(Dataset excerpt)
☆ ☆ ☆

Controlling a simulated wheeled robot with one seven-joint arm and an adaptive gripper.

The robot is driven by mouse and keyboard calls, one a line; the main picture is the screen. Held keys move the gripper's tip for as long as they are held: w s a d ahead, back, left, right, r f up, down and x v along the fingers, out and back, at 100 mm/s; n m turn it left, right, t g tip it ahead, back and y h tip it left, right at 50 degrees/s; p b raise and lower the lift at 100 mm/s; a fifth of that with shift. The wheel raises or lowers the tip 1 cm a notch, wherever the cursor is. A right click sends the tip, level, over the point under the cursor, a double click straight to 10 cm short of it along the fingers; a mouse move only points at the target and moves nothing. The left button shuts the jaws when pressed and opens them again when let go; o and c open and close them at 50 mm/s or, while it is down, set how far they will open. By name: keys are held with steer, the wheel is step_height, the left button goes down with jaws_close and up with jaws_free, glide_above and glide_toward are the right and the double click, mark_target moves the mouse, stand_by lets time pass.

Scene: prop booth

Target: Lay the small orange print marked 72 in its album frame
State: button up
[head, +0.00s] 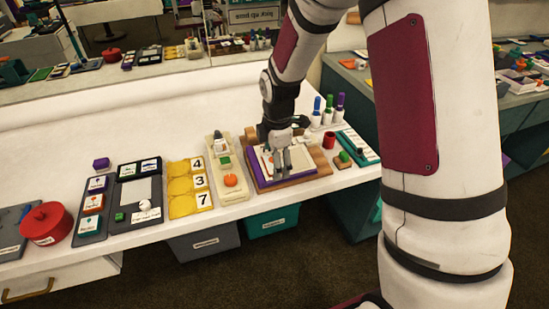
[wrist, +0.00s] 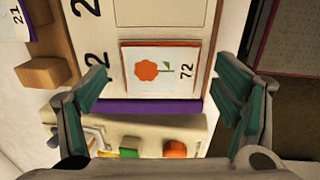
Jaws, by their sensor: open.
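The small orange print (wrist: 152,70) marked 72 lies flat on a pale album page in the wrist view. It shows an orange flower with a green leaf, and a thin orange edge. A dark outline runs around its place on the page; I cannot tell whether it lies fully flush inside. The album (wrist: 150,107) has a purple edge, and in the head view it rests on a wooden base (head: 318,176). My gripper (wrist: 163,82) is open, with one finger on each side of the print and clear of it. In the head view my gripper (head: 283,168) is low over the album and hides the print.
Yellow number cards (head: 181,187) lie farther left. Bottles (head: 327,107), a red cup (head: 329,140) and a green block (head: 343,158) stand to the right. The table's front edge is close.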

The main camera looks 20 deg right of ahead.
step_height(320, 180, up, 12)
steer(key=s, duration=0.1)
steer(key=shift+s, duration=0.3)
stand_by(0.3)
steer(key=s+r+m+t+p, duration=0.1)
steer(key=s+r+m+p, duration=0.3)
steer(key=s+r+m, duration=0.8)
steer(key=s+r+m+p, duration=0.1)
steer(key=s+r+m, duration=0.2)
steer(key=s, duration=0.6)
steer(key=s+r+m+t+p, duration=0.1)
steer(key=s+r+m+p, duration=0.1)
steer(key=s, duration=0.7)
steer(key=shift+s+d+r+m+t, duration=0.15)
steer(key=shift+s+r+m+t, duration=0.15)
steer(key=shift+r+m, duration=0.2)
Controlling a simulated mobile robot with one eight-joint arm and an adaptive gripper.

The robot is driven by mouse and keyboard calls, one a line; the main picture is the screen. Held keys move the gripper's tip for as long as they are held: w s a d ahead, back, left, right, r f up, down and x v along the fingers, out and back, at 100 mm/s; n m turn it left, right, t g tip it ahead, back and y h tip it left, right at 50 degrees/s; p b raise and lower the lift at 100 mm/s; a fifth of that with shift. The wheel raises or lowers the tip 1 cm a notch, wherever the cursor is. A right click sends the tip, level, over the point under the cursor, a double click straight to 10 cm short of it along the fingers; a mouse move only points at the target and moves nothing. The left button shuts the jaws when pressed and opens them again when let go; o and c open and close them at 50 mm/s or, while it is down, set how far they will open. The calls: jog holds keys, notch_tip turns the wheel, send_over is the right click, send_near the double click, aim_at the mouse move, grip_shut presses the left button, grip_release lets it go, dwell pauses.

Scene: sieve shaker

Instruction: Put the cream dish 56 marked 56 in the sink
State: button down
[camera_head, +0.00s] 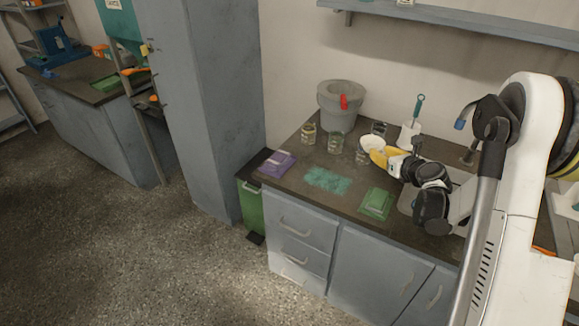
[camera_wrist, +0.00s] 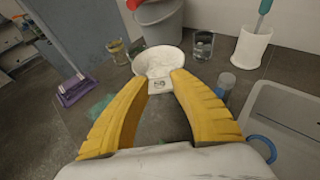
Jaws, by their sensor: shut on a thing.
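The cream dish (camera_head: 371,144) is a shallow round bowl with a small marked tab facing my gripper; the mark is too small to read surely. In the wrist view the dish (camera_wrist: 158,60) sits at the tips of my yellow fingers. My gripper (camera_wrist: 161,80) is shut on its near edge, and it also shows over the counter in the head view (camera_head: 379,156). The sink (camera_wrist: 270,103) is a pale basin at the right of the wrist view. In the head view my arm hides most of it.
Several glass jars (camera_head: 335,143) stand near the dish, with a grey bucket (camera_head: 335,108) behind. A brush in a white holder (camera_head: 409,134) stands by the wall. A green cloth (camera_head: 377,203) and a purple item (camera_head: 276,164) lie on the counter (camera_head: 300,183).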

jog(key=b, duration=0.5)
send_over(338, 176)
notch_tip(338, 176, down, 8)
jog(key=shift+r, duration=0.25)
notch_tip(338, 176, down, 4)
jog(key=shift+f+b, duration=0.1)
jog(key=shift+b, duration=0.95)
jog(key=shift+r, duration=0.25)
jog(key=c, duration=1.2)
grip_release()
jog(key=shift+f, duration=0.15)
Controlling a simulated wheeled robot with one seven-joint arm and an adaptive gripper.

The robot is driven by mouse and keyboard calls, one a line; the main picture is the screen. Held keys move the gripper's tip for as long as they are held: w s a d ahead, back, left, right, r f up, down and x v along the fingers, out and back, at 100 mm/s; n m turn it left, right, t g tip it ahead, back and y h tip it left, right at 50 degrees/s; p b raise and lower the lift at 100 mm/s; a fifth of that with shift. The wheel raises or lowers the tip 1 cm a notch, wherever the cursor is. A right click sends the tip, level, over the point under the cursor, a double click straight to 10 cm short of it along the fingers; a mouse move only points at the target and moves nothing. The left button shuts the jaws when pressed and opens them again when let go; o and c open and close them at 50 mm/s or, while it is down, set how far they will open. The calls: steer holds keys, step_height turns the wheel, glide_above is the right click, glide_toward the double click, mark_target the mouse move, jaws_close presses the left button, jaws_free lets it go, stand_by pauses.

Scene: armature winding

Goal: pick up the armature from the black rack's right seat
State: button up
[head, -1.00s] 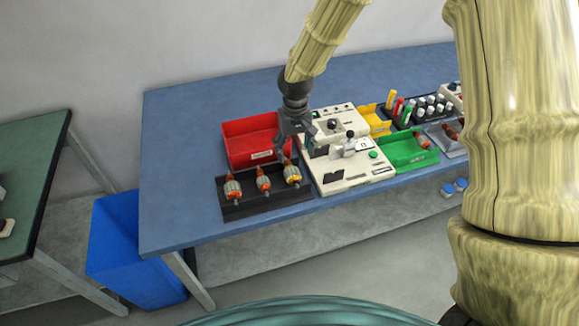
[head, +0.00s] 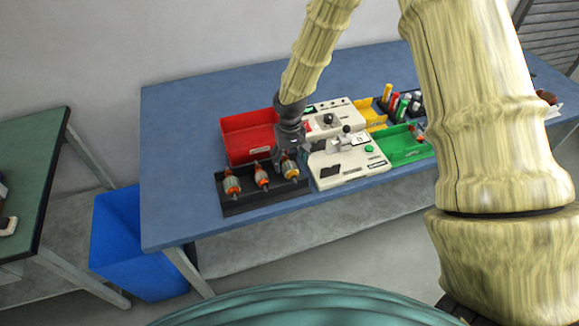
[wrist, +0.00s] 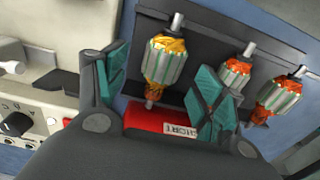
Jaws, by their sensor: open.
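The black rack (head: 268,203) on the blue table holds three armatures in a row. The right-seat armature (head: 291,171), with yellow-orange windings and a grey core, is partly hidden by my gripper (head: 288,155). In the wrist view this armature (wrist: 163,60) shows between my two teal-padded fingers, nearer the left one. My gripper (wrist: 172,72) is open and empty, with a finger to each side of the armature. Whether the fingers touch it I cannot tell. The middle armature (head: 261,176) and left armature (head: 232,185) have orange-red ends.
A red bin (head: 248,137) stands behind the rack. A white machine (head: 345,165) stands close to the right of the rack, near my gripper. A green bin (head: 404,146) and yellow bin (head: 374,118) are further right. The table's left part is clear.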

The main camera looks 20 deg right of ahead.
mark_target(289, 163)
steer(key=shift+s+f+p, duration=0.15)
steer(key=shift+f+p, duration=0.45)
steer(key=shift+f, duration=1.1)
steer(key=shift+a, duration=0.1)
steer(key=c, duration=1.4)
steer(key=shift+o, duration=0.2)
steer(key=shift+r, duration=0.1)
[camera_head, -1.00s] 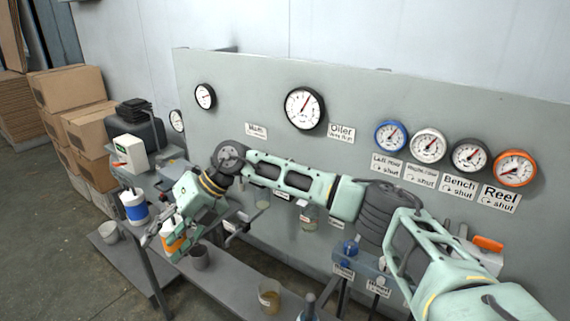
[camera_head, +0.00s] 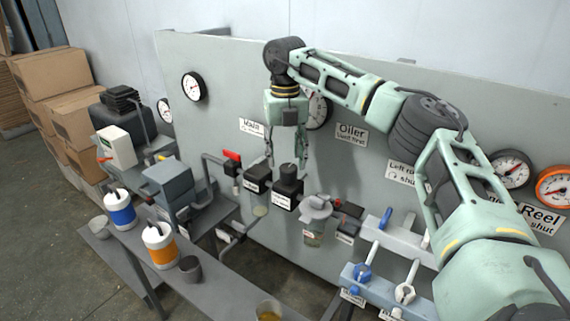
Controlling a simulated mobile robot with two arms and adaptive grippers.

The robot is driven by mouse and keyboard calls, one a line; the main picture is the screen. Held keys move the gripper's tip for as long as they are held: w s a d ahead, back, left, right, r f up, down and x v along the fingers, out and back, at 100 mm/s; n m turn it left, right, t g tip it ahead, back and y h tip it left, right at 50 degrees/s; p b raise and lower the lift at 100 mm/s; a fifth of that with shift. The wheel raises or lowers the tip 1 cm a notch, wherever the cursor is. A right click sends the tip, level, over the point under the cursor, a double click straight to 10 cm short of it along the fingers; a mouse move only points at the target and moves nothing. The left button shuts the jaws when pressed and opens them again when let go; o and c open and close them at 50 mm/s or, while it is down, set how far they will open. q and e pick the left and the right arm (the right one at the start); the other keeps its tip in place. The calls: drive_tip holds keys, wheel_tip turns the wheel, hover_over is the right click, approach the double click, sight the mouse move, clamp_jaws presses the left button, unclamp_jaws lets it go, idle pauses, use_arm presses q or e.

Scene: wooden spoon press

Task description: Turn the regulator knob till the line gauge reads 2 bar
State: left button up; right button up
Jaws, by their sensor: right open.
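My right gripper (camera_head: 286,158) points down in front of the grey panel. Its fingers are apart, with nothing seen held between them. Just below the fingertips is a dark round knob (camera_head: 288,171) on a black block with a white label, which looks like the regulator. I cannot tell whether the fingers touch it or are around it. A large white gauge (camera_head: 318,111) is mostly hidden behind my right gripper and arm, so its needle cannot be read. It may be the line gauge; its label is not legible. My left gripper is not in view.
A red-handled valve (camera_head: 232,156) and a second black block (camera_head: 257,177) stand left of the knob. A clear-bowled unit (camera_head: 316,212) is to its right. Blue (camera_head: 363,271) and white (camera_head: 404,292) valve handles lie lower right. Cans stand on the lower-left bench.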

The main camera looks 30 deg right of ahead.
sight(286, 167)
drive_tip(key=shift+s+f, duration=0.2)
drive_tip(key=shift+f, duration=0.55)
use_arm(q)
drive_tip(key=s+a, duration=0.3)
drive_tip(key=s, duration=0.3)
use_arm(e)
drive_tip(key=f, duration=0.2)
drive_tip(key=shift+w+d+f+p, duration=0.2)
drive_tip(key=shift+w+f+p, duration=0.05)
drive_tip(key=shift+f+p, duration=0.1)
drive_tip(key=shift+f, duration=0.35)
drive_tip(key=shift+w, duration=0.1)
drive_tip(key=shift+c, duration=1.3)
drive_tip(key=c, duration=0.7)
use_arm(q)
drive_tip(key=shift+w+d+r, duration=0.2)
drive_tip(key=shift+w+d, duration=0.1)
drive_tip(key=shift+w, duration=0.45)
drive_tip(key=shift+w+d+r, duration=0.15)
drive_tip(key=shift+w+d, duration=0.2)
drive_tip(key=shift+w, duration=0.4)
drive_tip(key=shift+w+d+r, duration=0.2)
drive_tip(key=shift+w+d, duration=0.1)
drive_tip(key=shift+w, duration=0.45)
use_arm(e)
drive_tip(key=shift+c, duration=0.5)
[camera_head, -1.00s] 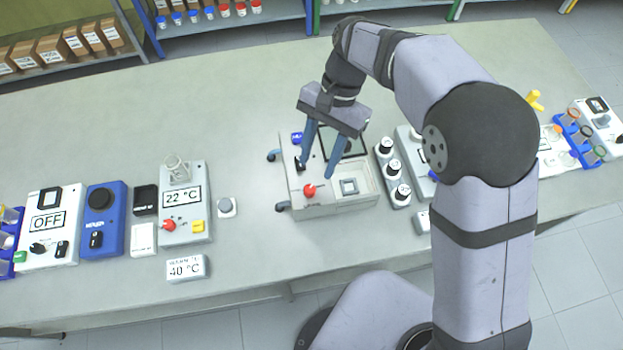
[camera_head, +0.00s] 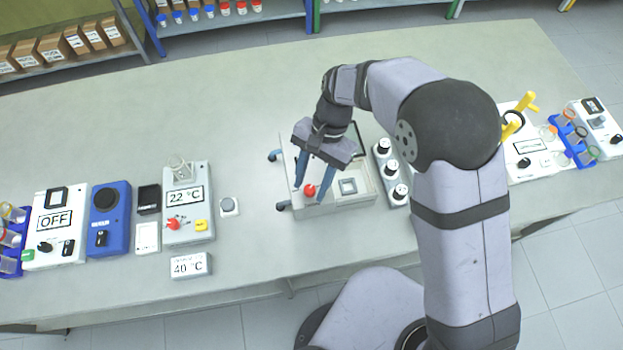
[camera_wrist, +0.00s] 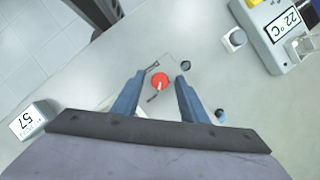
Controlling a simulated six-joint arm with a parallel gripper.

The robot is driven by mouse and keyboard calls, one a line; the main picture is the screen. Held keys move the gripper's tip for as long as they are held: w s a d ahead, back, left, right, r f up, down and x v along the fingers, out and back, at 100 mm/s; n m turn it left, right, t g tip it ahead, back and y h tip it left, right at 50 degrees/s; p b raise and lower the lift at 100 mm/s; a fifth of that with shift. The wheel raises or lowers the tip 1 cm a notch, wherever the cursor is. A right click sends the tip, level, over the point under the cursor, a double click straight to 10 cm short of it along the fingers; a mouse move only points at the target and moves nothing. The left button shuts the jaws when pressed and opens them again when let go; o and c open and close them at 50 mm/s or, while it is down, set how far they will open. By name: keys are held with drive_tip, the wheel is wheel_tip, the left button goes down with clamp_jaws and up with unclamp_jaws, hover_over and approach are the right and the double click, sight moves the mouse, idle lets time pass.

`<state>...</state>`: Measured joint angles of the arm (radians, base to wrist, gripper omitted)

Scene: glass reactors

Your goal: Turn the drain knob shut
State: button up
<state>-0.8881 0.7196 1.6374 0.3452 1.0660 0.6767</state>
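The red round knob (camera_head: 309,190) sits on the front top of a light box-shaped unit (camera_head: 350,200) in the middle of the bench. No label marks it as the drain knob. In the wrist view the red knob (camera_wrist: 160,82) shows a pale mark on its face. My gripper (camera_head: 309,195) points down at it, fingers apart, one on each side in the picture. In the wrist view my gripper (camera_wrist: 160,77) has the knob between its fingertips with gaps on both sides. I cannot tell whether the tips are above the knob or level with it.
The bench behind the unit is clear.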

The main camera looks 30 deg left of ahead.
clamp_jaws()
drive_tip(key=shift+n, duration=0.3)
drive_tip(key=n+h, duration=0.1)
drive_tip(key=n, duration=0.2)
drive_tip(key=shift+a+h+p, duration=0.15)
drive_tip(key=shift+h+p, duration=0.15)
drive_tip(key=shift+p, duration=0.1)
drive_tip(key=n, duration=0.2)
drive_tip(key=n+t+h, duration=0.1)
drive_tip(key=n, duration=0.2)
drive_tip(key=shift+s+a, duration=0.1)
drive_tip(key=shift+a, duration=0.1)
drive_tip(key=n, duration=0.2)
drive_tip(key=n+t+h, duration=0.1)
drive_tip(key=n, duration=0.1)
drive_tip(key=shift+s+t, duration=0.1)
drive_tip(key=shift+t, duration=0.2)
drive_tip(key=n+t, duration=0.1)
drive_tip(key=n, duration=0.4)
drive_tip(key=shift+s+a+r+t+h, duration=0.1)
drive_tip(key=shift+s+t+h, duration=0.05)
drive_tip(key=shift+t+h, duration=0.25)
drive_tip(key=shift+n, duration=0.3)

☆ ☆ ☆

[SHORT PROBLEM]
Read through the lines above and collect those that contain the string "simulated".

[EXERCISE ANSWER]
Controlling a simulated wheeled robot with one seven-joint arm and an adaptive gripper.
Controlling a simulated mobile robot with one eight-joint arm and an adaptive gripper.
Controlling a simulated wheeled robot with one seven-joint arm and an adaptive gripper.
Controlling a simulated mobile robot with two arms and adaptive grippers.
Controlling a simulated six-joint arm with a parallel gripper.

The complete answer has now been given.